DolphinScheduler minio(S3支持)开启资源中心

DolphinScheduler 如果是在3.0.5 及之前的版本，没办法支持 S3 的协议的

当你按照文档配置之后，运行启动之后，在master 和 worker 节点，都会出现缺包的依赖问题。

那这个问题在什么版本修复了呢？

3.0.6...

那 3.0.6 按照文档中描述的配置，可以启动资源中心么？

答案是否定的，因为文档中的配置信息和代码压根对应不上，为此我去翻了下源码，查了大概1个小时，看明白版本迭代后带来的变化了

笔者主要是采用的 K8S 的方式进行部署的，配置文件则需要依据 K8S部署的标准进行处理，主要可以参考官方的文档的一些要求。

对于资源中心这块的配置，按照以前的文档，则会是这样的一个版本：

3.0.5 之前的版本，核心配置：

resource.storage.type: S3

fs.defaultFS: s3a://dolphinscheduler

aws.access.key.id: flink_minio_root

aws.secret.access.key: flink_minio_123456

aws.region: us-east-1

aws.endpoint: http://10.233.7.78:9000

conf:

common:

# user data local directory path, please make sure the directory exists and have read write permissions

data.basedir.path: /tmp/dolphinscheduler



# resource storage type: HDFS, S3, NONE

resource.storage.type: S3



# resource store on HDFS/S3 path, resource file will store to this hadoop hdfs path, self configuration, please make sure the directory exists on hdfs and have read write permissions. "/dolphinscheduler" is recommended

resource.upload.path: /dolphinscheduler



# whether to startup kerberos

hadoop.security.authentication.startup.state: false



# java.security.krb5.conf path

java.security.krb5.conf.path: /opt/krb5.conf



# login user from keytab username

login.user.keytab.username: hdfs-mycluster@ESZ.COM



# login user from keytab path

login.user.keytab.path: /opt/hdfs.headless.keytab



# kerberos expire time, the unit is hour

kerberos.expire.time: 2

# resource view suffixs

#resource.view.suffixs: txt,log,sh,bat,conf,cfg,py,java,sql,xml,hql,properties,json,yml,yaml,ini,js

# if resource.storage.type: HDFS, the user must have the permission to create directories under the HDFS root path

hdfs.root.user: hdfs

# if resource.storage.type: S3, the value like: s3a://dolphinscheduler; if resource.storage.type: HDFS and namenode HA is enabled, you need to copy core-site.xml and hdfs-site.xml to conf dir

fs.defaultFS: s3a://dolphinscheduler

aws.access.key.id: flink_minio_root

aws.secret.access.key: flink_minio_123456

aws.region: us-east-1

aws.endpoint: http://10.233.7.78:9000

下段的公共配置信息,

RESOURCE_STORAGE_TYPE: "S3"

RESOURCE_UPLOAD_PATH: "/dolphinscheduler"

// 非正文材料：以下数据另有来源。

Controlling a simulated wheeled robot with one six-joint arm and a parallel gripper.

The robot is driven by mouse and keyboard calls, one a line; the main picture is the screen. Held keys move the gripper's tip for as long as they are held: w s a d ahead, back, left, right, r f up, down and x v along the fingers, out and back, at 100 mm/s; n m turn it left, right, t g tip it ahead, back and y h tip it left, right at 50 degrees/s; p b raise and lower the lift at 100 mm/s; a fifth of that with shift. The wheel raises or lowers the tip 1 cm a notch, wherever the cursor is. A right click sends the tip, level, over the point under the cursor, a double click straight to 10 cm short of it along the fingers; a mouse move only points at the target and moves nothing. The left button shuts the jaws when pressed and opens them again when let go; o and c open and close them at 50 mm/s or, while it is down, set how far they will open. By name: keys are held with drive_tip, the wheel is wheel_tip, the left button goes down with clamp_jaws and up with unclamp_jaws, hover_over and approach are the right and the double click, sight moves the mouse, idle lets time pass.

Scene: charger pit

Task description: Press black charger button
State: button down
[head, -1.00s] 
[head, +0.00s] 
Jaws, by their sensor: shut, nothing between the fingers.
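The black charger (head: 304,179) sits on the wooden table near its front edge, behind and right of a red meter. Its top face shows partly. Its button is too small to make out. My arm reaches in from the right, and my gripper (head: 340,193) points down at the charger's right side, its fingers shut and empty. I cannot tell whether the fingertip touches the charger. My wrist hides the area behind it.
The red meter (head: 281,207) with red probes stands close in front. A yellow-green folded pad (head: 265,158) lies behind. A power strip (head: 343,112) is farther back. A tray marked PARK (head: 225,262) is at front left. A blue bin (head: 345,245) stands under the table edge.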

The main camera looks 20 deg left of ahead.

FS_DEFAULT_FS: "s3a://dolphinscheduler"

FS_S3A_ENDPOINT: "http://10.233.7.78:9000"

FS_S3A_ACCESS_KEY: "flink_minio_root"

FS_S3A_SECRET_KEY: "flink_minio_123456"

common:

## Configmap

configmap:

DOLPHINSCHEDULER_OPTS: ""

DATA_BASEDIR_PATH: "/tmp/dolphinscheduler"

RESOURCE_STORAGE_TYPE: "S3"

RESOURCE_UPLOAD_PATH: "/dolphinscheduler"

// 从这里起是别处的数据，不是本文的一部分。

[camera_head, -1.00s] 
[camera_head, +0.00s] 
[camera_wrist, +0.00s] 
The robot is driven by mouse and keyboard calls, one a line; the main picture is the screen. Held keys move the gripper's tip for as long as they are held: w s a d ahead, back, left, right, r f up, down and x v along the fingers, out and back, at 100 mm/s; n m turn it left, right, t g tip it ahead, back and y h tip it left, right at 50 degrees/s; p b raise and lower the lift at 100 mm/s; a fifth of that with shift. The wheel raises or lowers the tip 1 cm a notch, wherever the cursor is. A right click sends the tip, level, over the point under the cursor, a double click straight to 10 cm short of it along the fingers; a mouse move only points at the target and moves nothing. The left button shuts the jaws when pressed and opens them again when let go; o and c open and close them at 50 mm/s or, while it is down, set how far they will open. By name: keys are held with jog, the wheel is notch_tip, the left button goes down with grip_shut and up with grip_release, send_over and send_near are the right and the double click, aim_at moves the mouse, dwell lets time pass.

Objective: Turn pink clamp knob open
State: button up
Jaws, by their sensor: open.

FS_DEFAULT_FS: "s3a://dolphinscheduler"

FS_S3A_ENDPOINT: "http://10.233.7.78:9000"

FS_S3A_ACCESS_KEY: "flink_minio_root"

FS_S3A_SECRET_KEY: "flink_minio_123456"

HADOOP_SECURITY_AUTHENTICATION_STARTUP_STATE: "false"

JAVA_SECURITY_KRB5_CONF_PATH: "/opt/krb5.conf"

LOGIN_USER_KEYTAB_USERNAME: "hdfs@HADOOP.COM"

LOGIN_USER_KEYTAB_PATH: "/opt/hdfs.keytab"

KERBEROS_EXPIRE_TIME: "2"

HDFS_ROOT_USER: "hdfs"

RESOURCE_MANAGER_HTTPADDRESS_PORT: "8088"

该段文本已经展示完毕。